- Goal of the exercise
Output the records. Match them exactly.

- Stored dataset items
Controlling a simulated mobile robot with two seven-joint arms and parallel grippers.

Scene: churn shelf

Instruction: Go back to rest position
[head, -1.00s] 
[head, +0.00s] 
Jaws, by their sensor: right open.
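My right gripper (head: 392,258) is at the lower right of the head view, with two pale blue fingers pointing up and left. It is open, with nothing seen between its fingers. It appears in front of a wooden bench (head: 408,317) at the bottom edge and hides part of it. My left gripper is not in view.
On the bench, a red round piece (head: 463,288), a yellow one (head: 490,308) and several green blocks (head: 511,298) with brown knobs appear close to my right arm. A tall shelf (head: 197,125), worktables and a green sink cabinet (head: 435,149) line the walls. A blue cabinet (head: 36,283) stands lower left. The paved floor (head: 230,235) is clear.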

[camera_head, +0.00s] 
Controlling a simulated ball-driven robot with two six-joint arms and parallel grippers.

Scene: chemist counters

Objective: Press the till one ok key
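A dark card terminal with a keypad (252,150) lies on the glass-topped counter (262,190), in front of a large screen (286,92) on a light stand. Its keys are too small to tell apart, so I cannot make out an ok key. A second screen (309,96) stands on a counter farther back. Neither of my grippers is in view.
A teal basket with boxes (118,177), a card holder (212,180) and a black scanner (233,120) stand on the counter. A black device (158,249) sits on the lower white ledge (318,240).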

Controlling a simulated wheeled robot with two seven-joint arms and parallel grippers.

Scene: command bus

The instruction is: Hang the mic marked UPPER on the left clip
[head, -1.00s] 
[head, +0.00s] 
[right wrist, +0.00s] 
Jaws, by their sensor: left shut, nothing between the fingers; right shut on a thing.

- Output
Controlling a simulated mobile robot with two seven-joint arms and parallel grippers.

Scene: churn shelf

Instruction: Go back to rest position
[head, -1.00s] 
[head, +0.00s] 
Jaws, by their sensor: right open.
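My right gripper (head: 392,258) is at the lower right of the head view, with two pale blue fingers pointing up and left. It is open, with nothing seen between its fingers. It appears in front of a wooden bench (head: 408,317) at the bottom edge and hides part of it. My left gripper is not in view.
On the bench, a red round piece (head: 463,288), a yellow one (head: 490,308) and several green blocks (head: 511,298) with brown knobs appear close to my right arm. A tall shelf (head: 197,125), worktables and a green sink cabinet (head: 435,149) line the walls. A blue cabinet (head: 36,283) stands lower left. The paved floor (head: 230,235) is clear.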

[camera_head, +0.00s] 
Controlling a simulated ball-driven robot with two six-joint arms and parallel grippers.

Scene: chemist counters

Objective: Press the till one ok key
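A dark card terminal with a keypad (252,150) lies on the glass-topped counter (262,190), in front of a large screen (286,92) on a light stand. Its keys are too small to tell apart, so I cannot make out an ok key. A second screen (309,96) stands on a counter farther back. Neither of my grippers is in view.
A teal basket with boxes (118,177), a card holder (212,180) and a black scanner (233,120) stand on the counter. A black device (158,249) sits on the lower white ledge (318,240).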

Controlling a simulated wheeled robot with two seven-joint arms and parallel grippers.

Scene: command bus

The instruction is: Hang the mic marked UPPER on the left clip
[head, -1.00s] 
[head, +0.00s] 
[right wrist, +0.00s] 
Jaws, by their sensor: left shut, nothing between the fingers; right shut on a thing.

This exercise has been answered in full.